‘We choose to go to the moon!’ announced John F. Kennedy on 12 September 1962. Shortly before, the Russians had launched the first man into space with Yuri Gagarin and Kennedy was feverishly looking for a way to overtake the Russians.
With the moon, he set a highly ambitious goal that nobody had any idea how it could be achieved. Yuri Gagarin had orbited the earth in a distance of 100 kilometres and 108 minutes. But flying to the moon meant spending a week in space and covering almost 800,000 kilometres.
Kennedy could have simply sent more people into space and left them there for longer. But the Americans would still only have come second - in the end, they would only have been there.
What does ‘winning’ mean in your company?
Is it enough to achieve the usual ‘ambitious’ few percentage points more turnover and earnings every year? Do you rely on well-known and popular approaches, methods and tools?
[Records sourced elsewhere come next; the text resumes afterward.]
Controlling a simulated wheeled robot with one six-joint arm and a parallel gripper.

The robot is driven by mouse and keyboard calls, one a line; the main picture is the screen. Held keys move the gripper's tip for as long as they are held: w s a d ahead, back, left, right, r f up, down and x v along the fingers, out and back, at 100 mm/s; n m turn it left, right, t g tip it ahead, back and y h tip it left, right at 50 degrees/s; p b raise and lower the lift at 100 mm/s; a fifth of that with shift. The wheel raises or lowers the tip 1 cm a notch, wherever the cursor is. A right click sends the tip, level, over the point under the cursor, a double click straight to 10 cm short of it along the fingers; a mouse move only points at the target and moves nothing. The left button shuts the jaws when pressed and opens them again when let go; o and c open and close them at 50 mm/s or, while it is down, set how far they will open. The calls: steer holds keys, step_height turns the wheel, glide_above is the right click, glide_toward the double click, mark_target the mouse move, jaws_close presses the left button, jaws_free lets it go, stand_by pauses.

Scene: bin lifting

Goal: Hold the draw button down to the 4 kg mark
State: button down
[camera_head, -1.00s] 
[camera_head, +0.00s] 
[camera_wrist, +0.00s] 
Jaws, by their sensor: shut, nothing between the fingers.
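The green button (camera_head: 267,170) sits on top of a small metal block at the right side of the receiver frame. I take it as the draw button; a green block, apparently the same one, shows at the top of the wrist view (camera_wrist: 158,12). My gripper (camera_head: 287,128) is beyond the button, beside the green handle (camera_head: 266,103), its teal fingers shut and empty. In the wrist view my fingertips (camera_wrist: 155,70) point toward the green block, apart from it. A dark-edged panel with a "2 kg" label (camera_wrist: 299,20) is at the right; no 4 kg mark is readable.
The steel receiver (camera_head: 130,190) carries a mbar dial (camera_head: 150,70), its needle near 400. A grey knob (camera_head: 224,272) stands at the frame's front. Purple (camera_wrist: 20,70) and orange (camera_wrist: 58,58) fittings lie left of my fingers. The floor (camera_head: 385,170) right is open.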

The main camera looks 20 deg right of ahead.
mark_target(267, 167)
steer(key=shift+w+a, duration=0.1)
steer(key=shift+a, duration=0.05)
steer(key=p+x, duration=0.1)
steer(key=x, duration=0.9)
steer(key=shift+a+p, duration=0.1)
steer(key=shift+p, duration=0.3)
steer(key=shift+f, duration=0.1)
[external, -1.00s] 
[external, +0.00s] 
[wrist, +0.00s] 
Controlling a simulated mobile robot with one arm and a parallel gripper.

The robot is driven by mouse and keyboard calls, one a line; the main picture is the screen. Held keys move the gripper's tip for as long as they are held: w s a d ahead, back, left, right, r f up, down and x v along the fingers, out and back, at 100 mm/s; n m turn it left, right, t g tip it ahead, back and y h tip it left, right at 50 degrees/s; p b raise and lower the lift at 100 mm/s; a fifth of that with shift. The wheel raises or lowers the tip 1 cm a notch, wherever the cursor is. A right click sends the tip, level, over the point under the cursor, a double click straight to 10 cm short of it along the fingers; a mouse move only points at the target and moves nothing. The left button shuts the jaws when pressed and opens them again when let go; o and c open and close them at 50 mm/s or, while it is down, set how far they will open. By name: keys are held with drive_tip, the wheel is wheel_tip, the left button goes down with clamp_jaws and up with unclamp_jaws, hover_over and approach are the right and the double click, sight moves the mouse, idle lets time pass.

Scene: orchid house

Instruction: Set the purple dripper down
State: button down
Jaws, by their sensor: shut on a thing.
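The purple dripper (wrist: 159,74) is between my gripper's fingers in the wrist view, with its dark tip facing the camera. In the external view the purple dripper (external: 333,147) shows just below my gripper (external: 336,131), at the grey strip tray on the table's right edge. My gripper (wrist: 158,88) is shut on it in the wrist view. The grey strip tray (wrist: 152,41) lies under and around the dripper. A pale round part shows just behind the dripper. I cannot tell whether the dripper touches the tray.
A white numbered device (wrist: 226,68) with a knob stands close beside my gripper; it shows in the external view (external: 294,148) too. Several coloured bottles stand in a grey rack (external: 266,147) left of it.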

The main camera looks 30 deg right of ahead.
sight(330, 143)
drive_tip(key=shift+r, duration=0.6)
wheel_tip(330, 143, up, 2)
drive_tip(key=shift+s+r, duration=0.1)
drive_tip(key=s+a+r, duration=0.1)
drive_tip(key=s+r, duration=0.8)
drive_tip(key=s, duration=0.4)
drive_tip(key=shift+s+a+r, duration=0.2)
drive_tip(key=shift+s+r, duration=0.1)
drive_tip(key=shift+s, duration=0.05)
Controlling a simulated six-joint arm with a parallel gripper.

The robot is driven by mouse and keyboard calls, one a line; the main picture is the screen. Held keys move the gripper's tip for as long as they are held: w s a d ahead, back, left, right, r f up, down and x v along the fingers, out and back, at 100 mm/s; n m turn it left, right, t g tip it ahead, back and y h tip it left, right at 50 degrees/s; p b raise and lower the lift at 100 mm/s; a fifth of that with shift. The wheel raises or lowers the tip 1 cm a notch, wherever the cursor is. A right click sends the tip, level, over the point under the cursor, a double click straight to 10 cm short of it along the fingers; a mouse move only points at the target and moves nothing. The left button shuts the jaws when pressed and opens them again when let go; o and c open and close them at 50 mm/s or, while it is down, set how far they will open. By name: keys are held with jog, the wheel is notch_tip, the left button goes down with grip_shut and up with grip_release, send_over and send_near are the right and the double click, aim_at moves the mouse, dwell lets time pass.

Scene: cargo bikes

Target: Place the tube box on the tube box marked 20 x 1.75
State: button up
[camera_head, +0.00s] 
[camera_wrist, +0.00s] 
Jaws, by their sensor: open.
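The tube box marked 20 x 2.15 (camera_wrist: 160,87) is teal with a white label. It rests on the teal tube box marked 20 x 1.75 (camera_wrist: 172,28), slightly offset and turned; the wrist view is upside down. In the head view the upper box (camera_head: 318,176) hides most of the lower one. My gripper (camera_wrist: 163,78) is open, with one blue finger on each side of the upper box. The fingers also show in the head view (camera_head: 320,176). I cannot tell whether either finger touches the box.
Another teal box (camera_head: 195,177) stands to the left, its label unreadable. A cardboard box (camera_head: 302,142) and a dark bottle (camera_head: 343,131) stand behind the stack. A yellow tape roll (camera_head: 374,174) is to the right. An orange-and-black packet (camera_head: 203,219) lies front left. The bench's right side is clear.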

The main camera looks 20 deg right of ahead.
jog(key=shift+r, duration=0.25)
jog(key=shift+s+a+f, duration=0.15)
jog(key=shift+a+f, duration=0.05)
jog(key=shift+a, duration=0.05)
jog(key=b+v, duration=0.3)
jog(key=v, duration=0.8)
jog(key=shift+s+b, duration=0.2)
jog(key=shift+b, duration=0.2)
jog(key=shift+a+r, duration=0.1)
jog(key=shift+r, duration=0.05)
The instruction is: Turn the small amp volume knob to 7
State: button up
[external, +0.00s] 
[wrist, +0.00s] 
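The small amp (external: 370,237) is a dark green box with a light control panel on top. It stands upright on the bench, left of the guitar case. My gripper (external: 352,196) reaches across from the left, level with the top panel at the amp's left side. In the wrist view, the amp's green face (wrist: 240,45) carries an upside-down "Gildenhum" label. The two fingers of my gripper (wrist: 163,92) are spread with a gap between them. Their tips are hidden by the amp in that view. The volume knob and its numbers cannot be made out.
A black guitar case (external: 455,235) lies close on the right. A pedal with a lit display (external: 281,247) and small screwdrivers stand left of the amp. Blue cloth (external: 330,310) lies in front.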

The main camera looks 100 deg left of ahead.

Do you celebrate results at the end of the year, which in reality do not stand out much from those of your competitors, as ‘extraordinary successes’?
The more ambitious your goals are, the higher/better your results will be, even if you may not achieve them 100%.
Conversely, the lower your goals, the less likely it is that you will achieve exceptional results.
„If you want to get something you never had, you have to do things you never did.” (Thomas Jefferson)
Reflect on your company's vision and what business goals you want to achieve. Think big and break away from what seems possible and not possible in your industry. And use the OKR framework to put your biggest goals and the obstacles you need to overcome on the way there at the centre of your entrepreneurial activities.